Task inputs ->
════════════════
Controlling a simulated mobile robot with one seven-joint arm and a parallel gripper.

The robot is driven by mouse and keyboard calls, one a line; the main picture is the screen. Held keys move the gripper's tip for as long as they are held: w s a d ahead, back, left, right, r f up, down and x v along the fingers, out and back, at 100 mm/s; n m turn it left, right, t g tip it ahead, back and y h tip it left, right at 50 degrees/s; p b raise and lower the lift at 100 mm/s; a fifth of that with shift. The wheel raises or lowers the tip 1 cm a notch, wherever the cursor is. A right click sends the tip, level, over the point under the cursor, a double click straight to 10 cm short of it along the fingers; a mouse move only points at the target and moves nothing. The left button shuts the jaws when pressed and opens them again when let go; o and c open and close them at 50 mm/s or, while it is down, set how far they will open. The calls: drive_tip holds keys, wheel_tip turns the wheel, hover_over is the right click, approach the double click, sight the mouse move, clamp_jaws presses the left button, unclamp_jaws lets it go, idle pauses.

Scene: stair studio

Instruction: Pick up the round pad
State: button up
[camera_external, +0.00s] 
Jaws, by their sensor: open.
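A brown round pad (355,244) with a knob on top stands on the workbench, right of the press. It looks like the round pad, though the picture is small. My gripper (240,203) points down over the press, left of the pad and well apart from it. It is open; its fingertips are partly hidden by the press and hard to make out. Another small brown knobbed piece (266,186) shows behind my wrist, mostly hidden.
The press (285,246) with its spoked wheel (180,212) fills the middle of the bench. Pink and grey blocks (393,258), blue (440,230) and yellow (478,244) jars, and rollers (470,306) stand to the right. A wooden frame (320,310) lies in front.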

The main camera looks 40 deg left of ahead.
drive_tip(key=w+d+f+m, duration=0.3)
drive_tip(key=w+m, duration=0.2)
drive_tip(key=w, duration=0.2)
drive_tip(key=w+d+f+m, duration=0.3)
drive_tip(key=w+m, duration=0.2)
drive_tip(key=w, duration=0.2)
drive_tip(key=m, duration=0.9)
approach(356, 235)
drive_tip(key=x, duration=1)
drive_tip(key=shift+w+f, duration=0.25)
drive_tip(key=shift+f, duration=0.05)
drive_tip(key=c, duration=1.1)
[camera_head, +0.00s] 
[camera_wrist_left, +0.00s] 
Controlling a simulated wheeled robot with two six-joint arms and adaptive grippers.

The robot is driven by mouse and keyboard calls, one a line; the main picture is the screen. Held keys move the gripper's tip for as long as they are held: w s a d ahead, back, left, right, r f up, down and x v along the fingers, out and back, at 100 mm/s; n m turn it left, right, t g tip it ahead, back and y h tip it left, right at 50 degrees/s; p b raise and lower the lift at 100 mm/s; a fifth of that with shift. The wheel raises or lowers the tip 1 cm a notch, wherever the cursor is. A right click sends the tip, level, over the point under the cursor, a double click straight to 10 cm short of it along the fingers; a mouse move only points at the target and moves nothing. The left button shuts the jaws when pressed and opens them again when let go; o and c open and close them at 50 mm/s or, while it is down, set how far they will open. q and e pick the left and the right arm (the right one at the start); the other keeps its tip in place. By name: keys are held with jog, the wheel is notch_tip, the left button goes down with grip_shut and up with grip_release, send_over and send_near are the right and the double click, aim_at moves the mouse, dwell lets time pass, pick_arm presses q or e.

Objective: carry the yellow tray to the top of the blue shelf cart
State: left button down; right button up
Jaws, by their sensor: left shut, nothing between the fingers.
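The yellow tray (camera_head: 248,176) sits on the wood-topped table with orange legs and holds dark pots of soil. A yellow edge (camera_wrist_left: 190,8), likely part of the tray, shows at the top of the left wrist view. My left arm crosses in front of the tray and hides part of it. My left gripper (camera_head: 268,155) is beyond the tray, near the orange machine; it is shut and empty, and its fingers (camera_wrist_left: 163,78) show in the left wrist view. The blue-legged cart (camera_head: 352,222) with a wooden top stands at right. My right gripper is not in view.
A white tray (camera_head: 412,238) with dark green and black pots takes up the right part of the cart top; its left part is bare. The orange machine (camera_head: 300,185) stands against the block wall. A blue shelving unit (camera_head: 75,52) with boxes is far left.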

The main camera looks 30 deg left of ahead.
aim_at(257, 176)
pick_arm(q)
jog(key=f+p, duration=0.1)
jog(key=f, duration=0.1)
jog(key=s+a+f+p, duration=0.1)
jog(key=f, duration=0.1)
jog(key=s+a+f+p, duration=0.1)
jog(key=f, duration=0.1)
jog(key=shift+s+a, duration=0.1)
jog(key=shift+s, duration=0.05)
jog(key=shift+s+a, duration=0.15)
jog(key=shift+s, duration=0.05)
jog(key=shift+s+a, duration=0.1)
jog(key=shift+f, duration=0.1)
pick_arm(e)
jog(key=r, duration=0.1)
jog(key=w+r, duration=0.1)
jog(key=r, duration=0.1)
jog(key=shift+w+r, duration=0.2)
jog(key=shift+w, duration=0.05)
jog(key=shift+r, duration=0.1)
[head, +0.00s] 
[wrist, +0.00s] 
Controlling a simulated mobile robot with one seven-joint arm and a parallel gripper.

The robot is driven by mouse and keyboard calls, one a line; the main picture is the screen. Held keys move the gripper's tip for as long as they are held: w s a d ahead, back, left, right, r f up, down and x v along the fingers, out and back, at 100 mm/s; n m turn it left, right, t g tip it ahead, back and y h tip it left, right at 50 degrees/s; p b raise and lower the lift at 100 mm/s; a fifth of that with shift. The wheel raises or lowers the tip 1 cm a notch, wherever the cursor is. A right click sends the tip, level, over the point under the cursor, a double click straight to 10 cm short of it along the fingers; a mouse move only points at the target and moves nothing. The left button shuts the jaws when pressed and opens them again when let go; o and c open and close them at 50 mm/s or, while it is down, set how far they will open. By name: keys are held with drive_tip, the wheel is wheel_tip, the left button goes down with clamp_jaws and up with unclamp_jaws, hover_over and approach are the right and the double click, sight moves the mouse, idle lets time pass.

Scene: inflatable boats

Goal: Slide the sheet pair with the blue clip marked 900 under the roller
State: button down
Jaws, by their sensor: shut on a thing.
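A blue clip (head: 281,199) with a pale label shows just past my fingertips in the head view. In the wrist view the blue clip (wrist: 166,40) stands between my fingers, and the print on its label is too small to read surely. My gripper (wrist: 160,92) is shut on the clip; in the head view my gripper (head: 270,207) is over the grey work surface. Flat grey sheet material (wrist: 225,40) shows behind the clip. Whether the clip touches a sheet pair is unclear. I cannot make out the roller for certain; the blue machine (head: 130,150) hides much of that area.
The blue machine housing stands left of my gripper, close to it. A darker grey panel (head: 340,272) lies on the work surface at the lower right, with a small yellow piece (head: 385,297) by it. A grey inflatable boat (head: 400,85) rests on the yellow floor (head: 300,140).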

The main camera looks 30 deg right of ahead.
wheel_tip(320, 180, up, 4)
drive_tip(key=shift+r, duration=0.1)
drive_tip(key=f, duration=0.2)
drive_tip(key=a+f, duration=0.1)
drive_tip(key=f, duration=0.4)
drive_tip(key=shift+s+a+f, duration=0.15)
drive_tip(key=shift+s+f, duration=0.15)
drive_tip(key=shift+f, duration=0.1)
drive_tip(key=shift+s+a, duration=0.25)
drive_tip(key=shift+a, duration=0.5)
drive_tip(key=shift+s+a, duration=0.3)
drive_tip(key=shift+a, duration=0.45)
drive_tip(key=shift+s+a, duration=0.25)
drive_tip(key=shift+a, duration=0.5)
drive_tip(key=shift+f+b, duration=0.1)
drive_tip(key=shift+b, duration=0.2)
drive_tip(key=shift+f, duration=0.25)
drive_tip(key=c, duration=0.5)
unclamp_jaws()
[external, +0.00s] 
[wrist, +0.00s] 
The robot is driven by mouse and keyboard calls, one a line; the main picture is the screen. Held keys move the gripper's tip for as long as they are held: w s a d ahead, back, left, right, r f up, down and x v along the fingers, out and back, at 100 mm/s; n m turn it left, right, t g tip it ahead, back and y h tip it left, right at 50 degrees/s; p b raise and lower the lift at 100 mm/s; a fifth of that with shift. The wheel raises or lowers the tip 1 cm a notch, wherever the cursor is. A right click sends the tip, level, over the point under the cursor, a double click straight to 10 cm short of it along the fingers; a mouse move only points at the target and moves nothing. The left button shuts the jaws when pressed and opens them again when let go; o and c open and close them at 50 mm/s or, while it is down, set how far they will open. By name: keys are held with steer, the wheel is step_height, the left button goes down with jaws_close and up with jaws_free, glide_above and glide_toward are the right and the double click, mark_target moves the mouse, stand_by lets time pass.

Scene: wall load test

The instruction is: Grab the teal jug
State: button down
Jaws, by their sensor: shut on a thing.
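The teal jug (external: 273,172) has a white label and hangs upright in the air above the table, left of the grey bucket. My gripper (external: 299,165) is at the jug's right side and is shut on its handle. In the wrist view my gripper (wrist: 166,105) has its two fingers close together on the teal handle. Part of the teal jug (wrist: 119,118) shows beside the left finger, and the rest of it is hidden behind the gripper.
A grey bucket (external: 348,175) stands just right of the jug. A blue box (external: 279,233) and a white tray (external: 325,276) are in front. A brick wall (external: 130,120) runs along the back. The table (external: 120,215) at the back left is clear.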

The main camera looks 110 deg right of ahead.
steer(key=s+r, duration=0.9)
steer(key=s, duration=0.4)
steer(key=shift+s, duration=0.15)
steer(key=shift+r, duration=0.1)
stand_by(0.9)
════════════════
Work to be completed -> Determine how many lines in the records contain "Scene", and reply with the number only.

Finished exercise -> 3